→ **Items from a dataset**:
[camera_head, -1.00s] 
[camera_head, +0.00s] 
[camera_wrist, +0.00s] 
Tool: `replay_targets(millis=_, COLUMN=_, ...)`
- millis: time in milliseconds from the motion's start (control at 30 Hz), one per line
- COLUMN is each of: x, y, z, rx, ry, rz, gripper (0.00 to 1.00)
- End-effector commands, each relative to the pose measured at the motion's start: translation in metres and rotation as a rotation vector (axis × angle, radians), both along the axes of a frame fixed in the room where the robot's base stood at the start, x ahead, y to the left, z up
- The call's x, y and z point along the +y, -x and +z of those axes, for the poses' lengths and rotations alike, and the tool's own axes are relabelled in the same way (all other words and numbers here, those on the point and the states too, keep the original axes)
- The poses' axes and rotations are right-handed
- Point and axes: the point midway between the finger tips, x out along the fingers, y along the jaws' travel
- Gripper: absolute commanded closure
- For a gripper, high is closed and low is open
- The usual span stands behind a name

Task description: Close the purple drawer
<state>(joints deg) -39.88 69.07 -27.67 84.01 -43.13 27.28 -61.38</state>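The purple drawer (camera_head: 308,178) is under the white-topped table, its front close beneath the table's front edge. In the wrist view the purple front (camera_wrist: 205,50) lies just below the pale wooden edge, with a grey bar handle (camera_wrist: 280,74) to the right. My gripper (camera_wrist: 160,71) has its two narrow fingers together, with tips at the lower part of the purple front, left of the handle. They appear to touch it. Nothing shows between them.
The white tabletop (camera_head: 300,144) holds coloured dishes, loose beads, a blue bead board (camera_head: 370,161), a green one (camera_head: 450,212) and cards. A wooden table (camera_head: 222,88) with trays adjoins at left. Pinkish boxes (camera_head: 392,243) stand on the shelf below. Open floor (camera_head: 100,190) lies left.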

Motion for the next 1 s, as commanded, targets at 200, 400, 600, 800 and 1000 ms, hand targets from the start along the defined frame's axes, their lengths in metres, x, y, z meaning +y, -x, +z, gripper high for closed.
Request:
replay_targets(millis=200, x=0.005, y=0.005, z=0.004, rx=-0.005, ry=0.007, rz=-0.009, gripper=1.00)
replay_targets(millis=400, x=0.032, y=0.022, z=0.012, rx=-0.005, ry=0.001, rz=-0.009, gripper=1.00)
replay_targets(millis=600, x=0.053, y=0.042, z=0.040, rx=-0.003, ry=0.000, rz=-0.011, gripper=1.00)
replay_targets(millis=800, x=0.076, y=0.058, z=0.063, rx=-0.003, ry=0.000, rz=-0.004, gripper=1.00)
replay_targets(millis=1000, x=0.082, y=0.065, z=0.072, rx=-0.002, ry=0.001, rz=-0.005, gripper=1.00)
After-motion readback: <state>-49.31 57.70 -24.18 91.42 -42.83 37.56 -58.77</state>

* * *

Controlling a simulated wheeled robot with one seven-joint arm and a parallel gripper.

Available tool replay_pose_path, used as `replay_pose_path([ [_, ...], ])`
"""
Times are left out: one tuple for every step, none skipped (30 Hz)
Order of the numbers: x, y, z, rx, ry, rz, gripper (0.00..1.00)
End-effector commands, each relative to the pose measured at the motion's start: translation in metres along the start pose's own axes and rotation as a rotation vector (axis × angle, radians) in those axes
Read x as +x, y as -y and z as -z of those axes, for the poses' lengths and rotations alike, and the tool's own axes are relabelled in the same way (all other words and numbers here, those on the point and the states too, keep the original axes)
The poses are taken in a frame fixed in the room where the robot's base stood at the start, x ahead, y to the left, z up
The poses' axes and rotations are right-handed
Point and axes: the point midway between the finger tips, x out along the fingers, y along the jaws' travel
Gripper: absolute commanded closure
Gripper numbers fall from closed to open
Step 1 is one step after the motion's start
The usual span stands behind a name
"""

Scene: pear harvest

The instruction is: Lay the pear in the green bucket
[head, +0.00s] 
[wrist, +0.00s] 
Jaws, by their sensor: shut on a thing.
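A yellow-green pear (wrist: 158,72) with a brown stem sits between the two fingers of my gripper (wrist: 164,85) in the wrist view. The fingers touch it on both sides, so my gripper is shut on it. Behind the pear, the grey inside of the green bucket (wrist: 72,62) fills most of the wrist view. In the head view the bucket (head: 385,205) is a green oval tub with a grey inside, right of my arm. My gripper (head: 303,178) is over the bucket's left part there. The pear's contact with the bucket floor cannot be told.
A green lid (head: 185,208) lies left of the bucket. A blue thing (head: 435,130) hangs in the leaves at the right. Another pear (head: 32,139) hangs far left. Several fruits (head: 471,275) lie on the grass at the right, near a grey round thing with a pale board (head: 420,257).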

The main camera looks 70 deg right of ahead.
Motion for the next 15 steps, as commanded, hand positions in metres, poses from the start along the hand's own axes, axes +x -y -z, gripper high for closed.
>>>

---

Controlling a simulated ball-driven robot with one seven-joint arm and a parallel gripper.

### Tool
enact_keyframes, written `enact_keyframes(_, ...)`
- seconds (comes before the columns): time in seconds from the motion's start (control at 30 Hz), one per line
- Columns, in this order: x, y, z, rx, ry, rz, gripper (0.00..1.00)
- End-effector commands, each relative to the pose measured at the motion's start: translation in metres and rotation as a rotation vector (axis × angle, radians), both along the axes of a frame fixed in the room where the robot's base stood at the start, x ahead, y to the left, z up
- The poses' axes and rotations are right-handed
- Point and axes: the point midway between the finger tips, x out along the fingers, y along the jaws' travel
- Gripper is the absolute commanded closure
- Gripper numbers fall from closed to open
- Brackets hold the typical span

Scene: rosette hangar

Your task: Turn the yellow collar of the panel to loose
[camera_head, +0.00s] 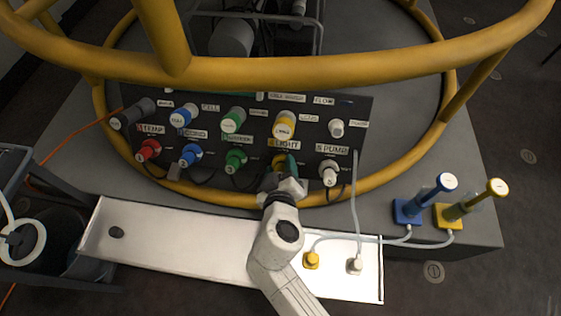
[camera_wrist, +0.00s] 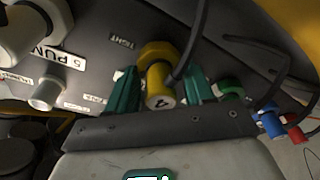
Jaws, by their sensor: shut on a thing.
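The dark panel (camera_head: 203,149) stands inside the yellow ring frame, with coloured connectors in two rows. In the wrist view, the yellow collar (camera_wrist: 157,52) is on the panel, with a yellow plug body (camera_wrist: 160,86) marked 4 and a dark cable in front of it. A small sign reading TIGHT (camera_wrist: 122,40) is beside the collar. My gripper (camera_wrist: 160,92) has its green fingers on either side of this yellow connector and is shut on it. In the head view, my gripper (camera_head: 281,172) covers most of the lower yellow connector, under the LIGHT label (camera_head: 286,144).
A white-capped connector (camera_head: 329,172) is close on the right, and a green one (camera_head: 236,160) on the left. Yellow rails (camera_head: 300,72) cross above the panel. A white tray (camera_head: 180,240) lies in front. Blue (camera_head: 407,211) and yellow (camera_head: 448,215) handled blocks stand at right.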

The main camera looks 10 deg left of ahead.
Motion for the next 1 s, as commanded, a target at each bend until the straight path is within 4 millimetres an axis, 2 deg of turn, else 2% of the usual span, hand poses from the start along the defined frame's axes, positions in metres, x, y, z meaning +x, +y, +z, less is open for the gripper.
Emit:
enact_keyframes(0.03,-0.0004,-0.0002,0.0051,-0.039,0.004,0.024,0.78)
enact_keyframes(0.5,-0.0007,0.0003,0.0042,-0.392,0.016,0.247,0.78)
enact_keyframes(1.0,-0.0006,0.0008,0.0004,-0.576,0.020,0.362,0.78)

→ **WRITTEN EXERCISE**: Extract only the lines from the line with "Controlling a simulated wheeled" through the line with "[wrist, +0.00s]", keeping both end lines exactly as they are.

→ **COMPLETED EXERCISE**:
Controlling a simulated wheeled robot with one seven-joint arm and a parallel gripper.

Available tool replay_pose_path, used as `replay_pose_path([ [_, ...], ])`
"""
Times are left out: one tuple for every step, none skipped (30 Hz)
Order of the numbers: x, y, z, rx, ry, rz, gripper (0.00..1.00)
End-effector commands, each relative to the pose measured at the motion's start: translation in metres along the start pose's own axes and rotation as a rotation vector (axis × angle, radians) in those axes
Read x as +x, y as -y and z as -z of those axes, for the poses' lengths and rotations alike, and the tool's own axes are relabelled in the same way (all other words and numbers here, those on the point and the states too, keep the original axes)
The poses are taken in a frame fixed in the room where the robot's base stood at the start, x ahead, y to the left, z up
The poses' axes and rotations are right-handed
Point and axes: the point midway between the finger tips, x out along the fingers, y along the jaws' travel
Gripper: absolute commanded closure
Gripper numbers fall from closed to open
Step 1 is one step after the motion's start
The usual span stands behind a name
"""

Scene: pear harvest

The instruction is: Lay the pear in the green bucket
[head, +0.00s] 
[wrist, +0.00s] 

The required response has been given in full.